In memory of Tsegereda Woldeghiorghis. CeRDO director of the archeological excavation site of Adulis, Mr. Angelo Castiglioni and archeologist Serena Massa tell us about her.
Last Monday, on the eve of the Assumption holiday, the Governor of the Northern Red Sea Zone, Mrs. Tsegereda Woldeghiorghis passed away in Eritrea.
She was born 57 years ago in Mendefera, a city in the Southern area of Eritrea, and in the South Tsegereda had remained to work, after 1991, year of the Country’s Independence, for the administration of Massawa, as a Governor.
Now her remains rest in peace in Asmara, in the Patriots Cemetery.
A huge number of people, friends, acquaintances, ministers have paid their tribute during her state funeral – President Isaias Afwerki was present – to a kind, yet combative woman, who died too early.
As a girl, like many other Eritrean young girls, she did not avoid danger. She had fought against Ethiopia, during the long war for the Liberation of the Country (1961-1993). A fight which had begun in the years when she was just a child in Mendefera. The city’s name itself, “no one dared”, conveys the fierce spirit and the determination not to let foreign invasions in.
In 1978, at eighteen, Tsegereda joined the EPLF (Eritrean People’s Liberation Front). She fought to expel Menghistu Heilè Mariam, who was then the leader of Ethiopia, from her homeland.
Tsegereda loved Massawa, a city, which still today shows the signs of the serious wounds, those that were inflicted during the air attack by Ethiopian forces, shortly before the liberation of the Country and of its Capital.
She was interested and participated in all initiatives, which regarded history, above all the history of Massawa and the nearby areas.
So, each year, since the Italian archeological mission started in 2011 to bring to light Adulis, the “African Pompei”, she would meet with the group of university researchers.
Among these were Angelo Castiglioni, with his brother Alfredo, who, sadly died in 2016, of CeRDO – Centre for Research on the Eastern Desert, and Archeologist Serena Massa from the Milan Cattolica University.
“In these days of vacation”, tells Eritrealive Mr. Angelo Castiglioni, “I was struck by the sudden news of the death of Governor Tsegereda. I did not expect it, though I knew she was ill”.
“I remember her” he continues “when, during our missions, she would come and visit the excavation site in Adulis. She was interested to see the progress of our work. Her questions were intelligent and relevant”.
“She used to tell us”, remembers Angelo Castiglioni, “that the archeological excavations would have revealed the past history of her Country.
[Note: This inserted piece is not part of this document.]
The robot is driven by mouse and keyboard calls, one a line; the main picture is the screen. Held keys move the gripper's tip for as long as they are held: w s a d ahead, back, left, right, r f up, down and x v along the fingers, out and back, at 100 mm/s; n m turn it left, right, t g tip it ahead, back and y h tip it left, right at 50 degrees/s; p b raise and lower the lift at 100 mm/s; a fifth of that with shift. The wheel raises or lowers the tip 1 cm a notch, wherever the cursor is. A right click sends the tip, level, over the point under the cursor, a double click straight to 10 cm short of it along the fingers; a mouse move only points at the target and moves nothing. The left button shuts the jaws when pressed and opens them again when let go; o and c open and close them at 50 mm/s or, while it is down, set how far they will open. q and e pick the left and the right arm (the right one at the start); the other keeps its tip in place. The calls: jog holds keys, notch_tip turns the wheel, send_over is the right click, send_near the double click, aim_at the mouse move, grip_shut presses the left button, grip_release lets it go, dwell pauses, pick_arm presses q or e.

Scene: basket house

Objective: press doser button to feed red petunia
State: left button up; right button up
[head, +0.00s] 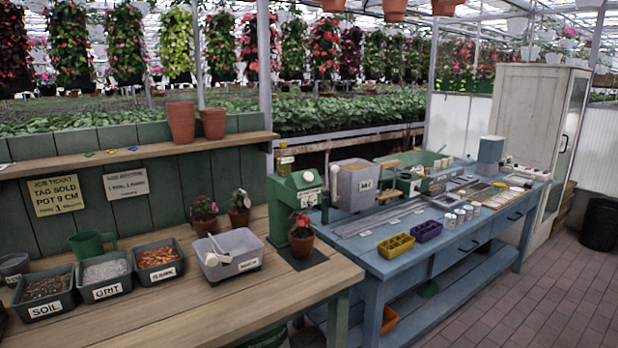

And she smiled in saying this”.
“I saw a smile illuminating her face last January, at the end of the archeological mission”. “And it is with this smile” he concludes” that I remember her and want to continue remembering her, forever”.
The archeologist from the Milan Cattolica University Ms. Serena Massa, also saddened for the tragic loss, explains me that Tsegereda was an important reference point for their yearly missions.
A brave, lively woman, who often spoke to us in Italian, she adds.
“I had spoken to her not only about the archeological excavations, but also about the meaning that such site could have had for the economy of the region”. Issues that the Governor had much at heart, she explains.
“In fact, she believed in the importance of good relations between the Italian mission and local communities. She did all she could to foster this.
“Beyond her official role” continues Serena Massa “I very much admired her profile as a woman. An authoritative person, capable to manage the various situations with calm and intelligence”.
Great sadness emerges from the words of Angelo Castiglioni and Serena Massa, who, with their team of work had a chance to know and work with governor Tsegereda – a capable, intelligent, determined and gentle woman, and a friend.